What you are proposing just seems to me like redoing HMS under the node
directory in sysfs which has the potential of confusing existing application
while providing no benefits (at least i fail to see any).
> > How the above example would looks like ? I fail to see how to do it
> > inside current sysfs. Maybe by creating multiple virtual device for
> > each of the inter-connect ? So something like
> >
> > link0 -> device:00 which itself has S0-GPU0 ... S0-GPU7 has child
> > link1 -> device:01 which itself has S1-GPU0 ... S1-GPU7 has child
> > link2 -> device:02 which itself has S2-GPU0 ... S2-GPU7 has child
> > link3 -> device:03 which itself has S3-GPU0 ... S3-GPU7 has child
>
> I think the "links" between GPUs themselves would be a bus. In the same
> way a NUMA node is a bus. Each device in sysfs would then need a
> directory or something to describe what "link bus(es)" they are a part
> of. Though there are other ways to do this: a GPU driver could simply
> create symlinks to other GPUs inside a "neighbours" directory under the
> device path or something like that.
>
> The point is that this seems like it is specific to GPUs and could
> easily be solved in the GPU community without any new universal concepts
> or big APIs.
So it would be springly over all this informations in various sub-
directories. To me this is making userspace life harder. HMS only
has one directory hierarchy that userspace need to parse to extract
the information. From my point of view it is much better but this
might be a taste thing.
>
> And for applications that need topology information, a lot of it is
> already there, we just need to fill in the gaps with small changes that
> would be much less controversial. Then if you want to create a libhms
> (or whatever) to help applications parse this information out of
> existing sysfs that would make sense.
How can i express multiple link, or memory that is only accessible
by a subset of the devices/CPUs. In today model they are back in
assumption like everyone can access all the node which do not hold
in what i am trying to do.
Yes i can do it by adding invalid peer node list inside each node
but this is all more complex from my point of view. Highly confusing
for existing application and with potential to break existing
application on new platform with such weird nodes.

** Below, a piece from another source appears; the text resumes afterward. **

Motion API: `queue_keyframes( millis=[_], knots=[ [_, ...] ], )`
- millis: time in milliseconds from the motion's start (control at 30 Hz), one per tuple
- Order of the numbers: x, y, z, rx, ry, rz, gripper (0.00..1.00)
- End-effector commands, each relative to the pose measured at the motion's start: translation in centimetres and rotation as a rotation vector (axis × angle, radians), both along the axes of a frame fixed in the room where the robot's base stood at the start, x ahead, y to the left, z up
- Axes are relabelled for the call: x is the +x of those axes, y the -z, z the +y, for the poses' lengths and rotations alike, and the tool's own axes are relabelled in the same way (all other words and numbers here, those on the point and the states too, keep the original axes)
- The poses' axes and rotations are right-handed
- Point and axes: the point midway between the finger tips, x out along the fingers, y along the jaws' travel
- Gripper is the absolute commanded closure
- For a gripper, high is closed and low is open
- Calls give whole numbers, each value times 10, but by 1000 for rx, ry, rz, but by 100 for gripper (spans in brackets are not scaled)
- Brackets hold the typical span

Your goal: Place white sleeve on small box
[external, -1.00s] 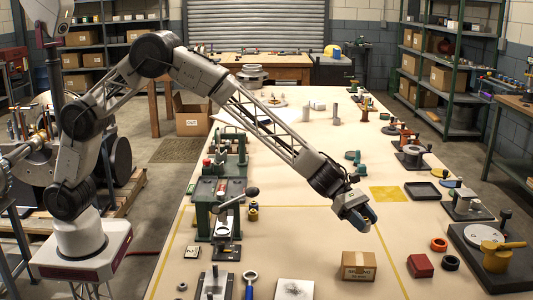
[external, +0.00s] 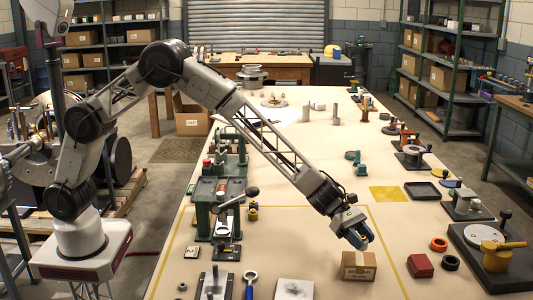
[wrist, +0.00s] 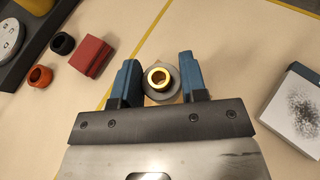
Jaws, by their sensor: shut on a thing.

> > My proposal is to do HMS behind staging for a while and also avoid
> > any disruption to existing code path. See with people living on the
> > bleeding edge if they get interested in that informations. If not then
> > i can strip down my thing to the bare minimum which is about device
> > memory.
>
> This isn't my area or decision to make, but it seemed to me like this is
> not what staging is for. Staging is for introducing *drivers* that
> aren't up to the Kernel's quality level and they all reside under the
> drivers/staging path. It's not meant to introduce experimental APIs
> around the kernel that might be revoked at anytime.
>
> DAX introduced itself by marking the config option as EXPERIMENTAL and
> printing warnings to dmesg when someone tries to use it. But, to my
> knowledge, DAX also wasn't creating APIs with the intention of changing
> or revoking them -- it was introducing features using largely existing
> APIs that had many broken corner cases.
>
> Do you know of any precedents where big APIs were introduced and then
> later revoked or radically changed like you are proposing to do?
Yeah it is kind of an issue, i can go the experimental way, idealy
what i would like is a kernel option that enable it with a kernel
boot parameter as an extra gate keeper so i can distribute kernel
with that feature inside some distribution and then provide simple
instruction for people to test (much easier to give a kernel boot
parameter than to have people rebuild a kernel).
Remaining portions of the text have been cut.